1894
With the state set to hold a convention to review and revise its constitution in 1894, New York State Woman Suffrage Association President Jean Brooks Greenleaf decided that the demand for the vote would be more powerful if it came from women all across the state, rather than from the movement’s leaders alone. Toward that end, clubwomen worked in each of the state's Senatorial Districtst to collect thousands of signatures on pro-suffrage petitions, gather information on the tax burden bourne by women, and select representatives to speak to the convention. Despite these efforts, woman suffrage was defeated 97 to 58.
"The old way has been to lobby. We thought we would try a different one. Of course we expect to meet the members of the Convention, but we do not want to do (what has always seemed to me, the undignified thing) the button holing [etc.], that it has been charged has been done in the past.” -Jean Brooks Greenleaf to Ella Hawley Crossett, May 13, 1894
Suffragists had faced opposition since 1848, but the anti-suffrage movement didn’t begin to formally organize until the 1890s.

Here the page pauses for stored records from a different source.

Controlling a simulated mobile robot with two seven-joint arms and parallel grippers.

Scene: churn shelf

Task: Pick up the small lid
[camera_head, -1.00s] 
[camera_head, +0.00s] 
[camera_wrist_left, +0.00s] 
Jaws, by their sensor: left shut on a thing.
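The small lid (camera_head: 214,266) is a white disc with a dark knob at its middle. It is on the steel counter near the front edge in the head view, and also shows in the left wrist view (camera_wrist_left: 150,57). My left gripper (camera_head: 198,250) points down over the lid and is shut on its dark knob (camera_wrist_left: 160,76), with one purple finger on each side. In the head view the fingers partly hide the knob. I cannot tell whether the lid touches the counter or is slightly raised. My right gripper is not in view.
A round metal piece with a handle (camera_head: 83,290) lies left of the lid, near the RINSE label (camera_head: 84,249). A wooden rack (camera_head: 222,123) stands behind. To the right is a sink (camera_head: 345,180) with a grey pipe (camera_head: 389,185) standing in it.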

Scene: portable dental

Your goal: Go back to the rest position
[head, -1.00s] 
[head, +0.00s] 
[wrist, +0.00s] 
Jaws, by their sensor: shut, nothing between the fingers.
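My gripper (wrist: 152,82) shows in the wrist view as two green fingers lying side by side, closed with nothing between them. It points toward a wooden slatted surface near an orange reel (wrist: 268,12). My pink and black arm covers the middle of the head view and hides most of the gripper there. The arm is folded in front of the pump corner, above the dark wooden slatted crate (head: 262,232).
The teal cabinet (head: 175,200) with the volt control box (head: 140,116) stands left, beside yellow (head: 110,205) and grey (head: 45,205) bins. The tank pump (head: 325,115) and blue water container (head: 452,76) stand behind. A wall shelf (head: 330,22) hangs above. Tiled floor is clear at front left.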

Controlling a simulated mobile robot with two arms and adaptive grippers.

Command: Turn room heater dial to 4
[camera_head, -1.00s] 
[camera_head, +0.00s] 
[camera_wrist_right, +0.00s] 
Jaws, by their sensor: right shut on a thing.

The New York State Association Opposed to Woman Suffrage was founded in 1897 and its members contributed to the establishment of a similarly named national organization in 1911. Rochester women formed a local anti-suffrage club, as well.
Rochester’s anti-suffragists tended to be women who were comfortably ensconced in the upper class. Many were active in charitable organizations, such as the Female Charitable Society, and sought to improve conditions for women and families through acts of social good, not politics. A 1915 anti-suffrage petition included the names of some of the most prominent women in the Rochester community: Mrs. Edward Bausch, Mrs. Carl F. Lomb, Mrs. James Cunningham, and Mrs. Rush Rhees, among others.
Women who opposed suffrage did not do so irrationally. They made well-reasoned arguments for their positions. Most believed in the idea that men and women operated in separate spheres—women in the domestic space of the home, men in the public realm of business and politics—and that each sex exercised influence within its designated sphere. Such women fought against suffrage because they feared that they would actually lose power if they no longer had a role distinct from men’s.